Written request: Retype the complete listing exactly as it appears.

# START OF Source material

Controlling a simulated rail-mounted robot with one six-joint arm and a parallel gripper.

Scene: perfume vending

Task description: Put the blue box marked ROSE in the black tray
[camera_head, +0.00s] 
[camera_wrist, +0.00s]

# END OF Source material

Task answer:
Controlling a simulated rail-mounted robot with one six-joint arm and a parallel gripper.

Scene: perfume vending

Task description: Put the blue box marked ROSE in the black tray
[camera_head, +0.00s] 
[camera_wrist, +0.00s]

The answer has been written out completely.